Ever have those moments when you've slaved all day over a hot keyboard and gotten in all your pages and so you think, okay, I deserve a break today? (And, no, I don't mean a Big Mac and fries.)  Or let's say you've been fretting all day and you just can not, for the life of you, figure out how to tweak something to make that plot go?  In either case, you get up, walk away, head out to the gym--and then <DOH> it hits you, that Bart Simpson moment: how you're going to have to go back and tear up about five of those ten or twelve pages because you messed up.  Or that messy plot point unravels for you?  Or there's something even better you coulda/shoulda/woulda written if you've only been THINKING?  

Ah, but the trick is: you thought of it because you didn't.

In BAG OF BONES and ON WRITING, King calls it the boys in the basement.  Other people call it: muse, the subconscious, the unconscious, the artistic impulse.  Me, I call it both a Bart Simpson moment and a necessary ingredient to creativity: those instances when you have relaxed your conscious attention to a task and, Eureka, the answer--or a reasonable facsimile--presents itself.  For it to work for me, I need to be exercising or out in the garden, out in the sun, or hiking--doing something outdoors.  I have a writer-friend who routinely takes a nap if he comes up against a plot point that just won't fix itself.  Stephen King goes for long walks, and so does his protag in BAG OF BONES.

What we're all doing is diverting our attention from the task at hand.  We're removing ourselves from the surround and environmental cues that not only dictate how we should be behaving (i.e., hoeing a garden is altogether different from tapping on a keyboard and composing sentences) but create the expectations that we SHOULD both create and be creative.  That is, we're taking ourselves out from under the eye of the boss-man, who'll certainly dock our pay if we take one second's extra break than we're entitled to.
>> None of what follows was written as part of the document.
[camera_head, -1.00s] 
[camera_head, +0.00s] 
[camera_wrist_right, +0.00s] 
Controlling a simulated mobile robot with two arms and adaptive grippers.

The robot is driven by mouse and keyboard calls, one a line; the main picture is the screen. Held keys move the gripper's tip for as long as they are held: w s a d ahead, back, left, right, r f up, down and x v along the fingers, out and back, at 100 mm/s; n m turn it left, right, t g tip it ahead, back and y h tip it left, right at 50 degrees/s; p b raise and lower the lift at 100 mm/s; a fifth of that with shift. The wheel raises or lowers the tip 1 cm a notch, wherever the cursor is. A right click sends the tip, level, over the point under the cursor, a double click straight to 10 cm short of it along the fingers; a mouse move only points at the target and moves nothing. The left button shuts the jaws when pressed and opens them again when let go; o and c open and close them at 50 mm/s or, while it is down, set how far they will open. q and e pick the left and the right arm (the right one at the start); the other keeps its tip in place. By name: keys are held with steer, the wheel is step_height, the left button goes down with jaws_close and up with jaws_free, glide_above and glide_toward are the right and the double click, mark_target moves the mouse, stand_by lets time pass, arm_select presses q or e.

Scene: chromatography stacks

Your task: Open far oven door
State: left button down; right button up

We all know the difference in these styles of thought, too, because we feel them and we feel the transitions back and forth.  (Hinky and unsettling, but true.)  Conscious thought is analytic and derivative; that is, when we're focused on a task, we think about it and make judgments.  We winnow; we parse and pare; we don't encourage the weeds.  Unconscious thought is, of course, much more closely related to dreaming, when the mind makes what feel like bizarre associations on the basis of connections we've forgotten about.  Think of the dream's imagery as the brain's attempt to find near-matches, places where your experiences should be slotted.  Those pathways are not logical; they're not derivative; they're a bit like weedy cross-connections: dandelions that worked their way into your cucumber patch because both plants have yellow flowers.
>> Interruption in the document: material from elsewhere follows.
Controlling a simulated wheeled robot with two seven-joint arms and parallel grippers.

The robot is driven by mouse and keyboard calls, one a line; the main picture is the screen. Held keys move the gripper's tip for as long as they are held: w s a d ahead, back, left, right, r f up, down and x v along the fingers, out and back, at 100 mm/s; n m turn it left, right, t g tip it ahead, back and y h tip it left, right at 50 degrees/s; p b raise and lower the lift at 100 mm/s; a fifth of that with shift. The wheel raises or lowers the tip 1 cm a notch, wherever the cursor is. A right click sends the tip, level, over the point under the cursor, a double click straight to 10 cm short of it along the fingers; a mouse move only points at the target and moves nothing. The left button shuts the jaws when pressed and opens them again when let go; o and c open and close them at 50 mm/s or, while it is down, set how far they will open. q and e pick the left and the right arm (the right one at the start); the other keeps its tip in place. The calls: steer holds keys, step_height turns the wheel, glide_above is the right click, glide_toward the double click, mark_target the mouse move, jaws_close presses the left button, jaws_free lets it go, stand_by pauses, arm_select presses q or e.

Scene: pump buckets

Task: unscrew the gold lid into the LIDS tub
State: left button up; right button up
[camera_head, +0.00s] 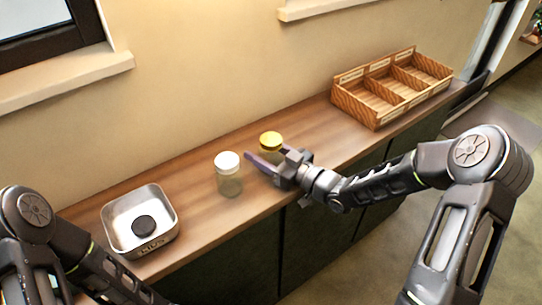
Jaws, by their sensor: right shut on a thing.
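The gold lid (271,138) sits on top of a glass jar (269,152) on the wooden counter. My right gripper (268,161) is at this jar, below the lid, and is shut on the jar's body. Its fingers hide the lower part of the jar. The LIDS tub (175,233) is a metal tray at the left of the counter, its label partly readable on the front. A dark round lid (144,226) lies in it. My left arm shows at the lower left, but its gripper is out of view.
A second glass jar (230,186) with a white lid (227,161) stands between the tub and my right gripper. A wooden box (370,117) with three compartments stands at the counter's right end. The counter between tub and white-lidded jar is clear.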

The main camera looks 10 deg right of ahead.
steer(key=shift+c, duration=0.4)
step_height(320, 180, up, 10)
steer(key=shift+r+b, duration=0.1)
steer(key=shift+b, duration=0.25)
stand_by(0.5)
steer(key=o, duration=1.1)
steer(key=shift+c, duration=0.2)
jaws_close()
Allowing your unconscious to help you out is a bit like letting the boys in the basement play.  You need to relax enough to allow them to play, and for many of us, that means distractions: walking, napping, ripping out pesky weeds, breaking up of dirt, cooking dinner, doing the laundry; anything that allows your rigorous control over where your thoughts go to slip a bit.

But creativity is still a two-step process.  Yes, you can let the boys play.  They can come up with an interesting and novel solution.  But then you have to allow that solution to become conscious; it has to translate and transfer itself from the back of your mind to the front.  This isn't trivial either.  If you've ever tried a dream journal (I did, waaaay back when I was in analysis), you realize how stupid your dreams feel and sound and how fleeting they are once you engage a secondary, cognitive process like forming words with a pen or pencil.  What felt so logical or emotionally laden in a dream becomes, well, kind of dumb in the translation--and you also tend to forget if you can't find a way to allow the transfer to occur, and quickly.
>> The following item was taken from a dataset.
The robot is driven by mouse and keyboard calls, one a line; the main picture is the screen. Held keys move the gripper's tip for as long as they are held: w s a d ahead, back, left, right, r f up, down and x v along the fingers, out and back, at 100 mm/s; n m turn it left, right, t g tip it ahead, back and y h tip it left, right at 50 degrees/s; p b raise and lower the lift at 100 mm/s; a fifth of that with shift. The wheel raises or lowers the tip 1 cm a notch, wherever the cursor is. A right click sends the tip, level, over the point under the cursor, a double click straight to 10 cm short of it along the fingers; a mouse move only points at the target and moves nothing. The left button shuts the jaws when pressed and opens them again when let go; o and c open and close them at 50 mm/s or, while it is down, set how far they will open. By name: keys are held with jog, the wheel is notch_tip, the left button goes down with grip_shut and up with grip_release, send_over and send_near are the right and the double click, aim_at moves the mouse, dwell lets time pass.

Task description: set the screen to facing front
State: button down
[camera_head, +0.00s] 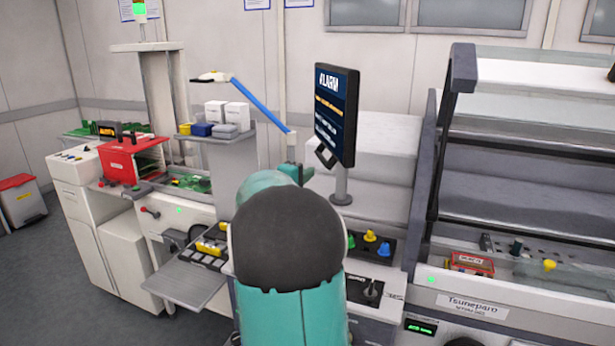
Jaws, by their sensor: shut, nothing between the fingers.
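The screen (337,108) is a dark, thin monitor on a grey post (341,186) with a round foot, standing on the white machine. Its lit face shows "ALARM" and lines of orange and white text. The face is turned toward the left and partly toward me, so I see it at a slant along with its dark right edge. My gripper (326,157) is shut and empty at the lower left corner of the screen. I cannot tell whether it touches the screen. My teal and dark arm hides what lies below and behind it.
Control knobs (370,243) in green, yellow and blue sit below the screen. A sloped clear cover (530,150) with a dark frame stands on the right. A blue lamp arm (260,103) and a shelf with boxes (222,130) are on the left. A tray (190,283) juts out at left.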

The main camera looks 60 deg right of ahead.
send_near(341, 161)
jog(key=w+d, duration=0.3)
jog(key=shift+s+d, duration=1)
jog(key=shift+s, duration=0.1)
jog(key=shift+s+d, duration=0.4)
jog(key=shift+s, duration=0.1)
For me, that means talking to myself, out loud, especially since I'm usually miles from home.  Yes, I get many strange looks because I have to keep talking, or my attention begins to wander again.  (This is both good and bad.  I may lose what I just discovered, but I may also gain something else.   In the middle of the night, if I jump up after a long period of staring at the ceiling and letting my attention wander, then I have a little tougher time deciphering what I meant if I've written it down.  Hearing my own voice tends to sock it home.  Even then, I still forget, which is kind of a pain.  Not to mention the fact that I'm jumping up and down all night long, and the husband is . . . well, a little annoyed.  OTOH, I have a very understanding spouse who doesn't seem to mind talking for a while in the wee hours.  He understands the value of calming the savage beast.)  I know other authors carry notebooks; some talk into digital recorders or their phones.  We all have our ways of translating that play into the work we've secretly been doing all along.

The important thing is to recognize that not paying attention allows us to solve complex problems--BUT that only works when we actually have a goal.  In other words, if you're inattentive and sort of a space cadet and have no real goal or problem or purpose . . . yeah, you're going to flounder, you're going to drift, and no Eureka moments for you.  On the other hand, if you are engaged in solving a complex problem, then not paying attention--not thinking about what's bothering you--will actually help the boys help YOU find the answer.

Now, excuse me . . . oooh, there goes a really pretty butterfly . . .


Jordan Dane said...

I call this my screaming brain. It distracts me, usually before I write down a wrong plot path. And hearing my own voice helps me too, but I usually force my husband or my mom to listen as I ramble, so no one fits me into a straitjacket.

Ilsa said...

Yeah, I only wish my brain-scream happened during an actual work moment. It always happens later :<P

Jordan Dane said...

The mind is amazing though, isn't it?'ve learned to trust my instincts more because I know my mind is working through the problem. Thriller author, Robert Crais, says that he constantly writes in fear, but that he trusts the talent that got him where he is. I have to say that sounds like a brain scream to me. We humans are a strange lot. Our brains are the cool under fire jet jockeys, while we fret about everything else.

Writing is an amazing process that still thrills me.